Für die allseits beliebte Reihe »Fahnderprofile« hat der Krimiscout diesmal Claudia Denker von der Buchhandlung »Hammett« verhört – und Spannendes erfahren. Hier das Ergebnis – exklusiv für Krimiscout-Leser.
- Steckbrief Claudia Denker
CD: Aufgewachsen bin ich in Hannover, meine Ausbildung zur Buchhändlerin fand in Oldenburg statt, danach ein bisschen Germanistikstudium, nebenbei jedoch immer Buchhandel. 1987 kam ich nach Berlin, 1992 bekam ich meine Tochter. 1995 Gründung der Krimibuchhandlung Hammett, 1998 Verkauf an meinen alten Schulfreund Christian Koch. Seit 2014 gehöre ich wieder zum Hammett-Team.
Momentan arbeite ich daran, die Leichenberg Kolumnen aus dem Nürnberger »Plärrer« (seit 1988) von Thomas Wörtche in Buchform zu bringen, das ist ein großer Spaß, aber viel Arbeit. Es wird ein dickes Buch für Fans mit einem langen Register.
- Wann kamen Sie das erste Mal mit Kriminal- bzw. Spannungsliteratur in Berührung?
CD: Ich kann mich erinnern, dass ich meinem Vater als Kind mal erzählt habe, dass ich gerne Detektivin werden möchte. Das muss etwas mit Hans-Jürgen Press „Die Abenteuer der schwarzen Hand“ zu tun gehabt haben.

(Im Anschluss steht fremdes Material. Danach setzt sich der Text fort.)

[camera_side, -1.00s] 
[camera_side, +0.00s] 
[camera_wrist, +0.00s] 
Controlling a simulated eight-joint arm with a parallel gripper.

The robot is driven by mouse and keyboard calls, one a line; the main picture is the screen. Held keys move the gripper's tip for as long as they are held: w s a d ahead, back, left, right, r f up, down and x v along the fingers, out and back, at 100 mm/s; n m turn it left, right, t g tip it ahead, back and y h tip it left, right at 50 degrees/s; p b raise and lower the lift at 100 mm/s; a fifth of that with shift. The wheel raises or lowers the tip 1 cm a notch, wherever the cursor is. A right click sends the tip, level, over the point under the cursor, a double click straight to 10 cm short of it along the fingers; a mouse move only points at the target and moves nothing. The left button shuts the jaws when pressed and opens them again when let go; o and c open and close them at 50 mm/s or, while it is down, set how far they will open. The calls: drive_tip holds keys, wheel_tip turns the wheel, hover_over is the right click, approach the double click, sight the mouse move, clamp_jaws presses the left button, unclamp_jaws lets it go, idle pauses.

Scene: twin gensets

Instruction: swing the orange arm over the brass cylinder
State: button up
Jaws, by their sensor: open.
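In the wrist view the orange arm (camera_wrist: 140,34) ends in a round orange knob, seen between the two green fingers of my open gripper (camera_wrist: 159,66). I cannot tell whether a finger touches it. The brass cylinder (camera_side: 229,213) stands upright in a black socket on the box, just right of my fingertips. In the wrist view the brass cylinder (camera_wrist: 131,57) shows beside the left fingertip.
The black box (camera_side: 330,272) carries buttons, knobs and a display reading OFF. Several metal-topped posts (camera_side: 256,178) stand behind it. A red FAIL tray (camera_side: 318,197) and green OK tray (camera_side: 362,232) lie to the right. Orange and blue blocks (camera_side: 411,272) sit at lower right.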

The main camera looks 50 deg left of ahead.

Als ich dann »durfte«, konnte ich mich nicht sattsehen an Krimiserien. Ich liebte die Stiefel von Emma Peel und die Sprüche von Roger Moore und Tony Curtis aus »Die Zwei«. Edgar Wallace und Miss Marple – damit kamen dann auch die ersten roten Goldmann-Krimis ins Haus und Sherlock Holmes, dann irgendwann u. a. Chandler, Hammett und van de Wetering «
Das Böse, die Abgründe, das Grummeln im Bauch beim Lesen, oft ist es einfach dieser »Wow-Effekt«, wenn man langsam reingezogen wird in die Geschichte und nicht mehr aufhören kann
- Warum Krimis? Was ist Ihrer Meinung nach so faszinierend an diesem Genre?
CD: Nicht faszinierend finde ich erst einmal die Metzel-, Häcksel-, Blutspritz-um-jeden-Preis-Krimis, die sich aus irgendwelchen Gründen auf den bekannten Bestsellerlisten tummeln.
Was genau die Faszination ausmacht? Hmm. Kriminalliteratur darf alles. Das Böse, die Abgründe, das Grummeln im Bauch beim Lesen, oft ist es einfach dieser »Wow-Effekt«, wenn man langsam reingezogen wird in die Geschichte und nicht mehr aufhören kann…
- Wie würden Sie den deutschen Krimimarkt charakterisieren? Bestehen Unterschiede zum englischen Krimimarkt (UK und USA)? Welche?
CD: Wir sind im »Hammett« schon sehr verwöhnt. Unsere Kunden sind sehr informiert und neugierig auf neue interessante Autoren. Kleine feine Verlage, wie zum Beispiel der Polar-Verlag oder Pulp Master haben sich bei uns etabliert. Leider finden solche Verlage in den großen Buchhandlungsketten hier wenig statt. Das finde ich sehr schade. Stattdessen stapeln sich dort Fitzeks »Zerschunden«, »Zersetzt« usw., der 28. Brunetti, und die Ostfriesen- und Knödel-Krimis.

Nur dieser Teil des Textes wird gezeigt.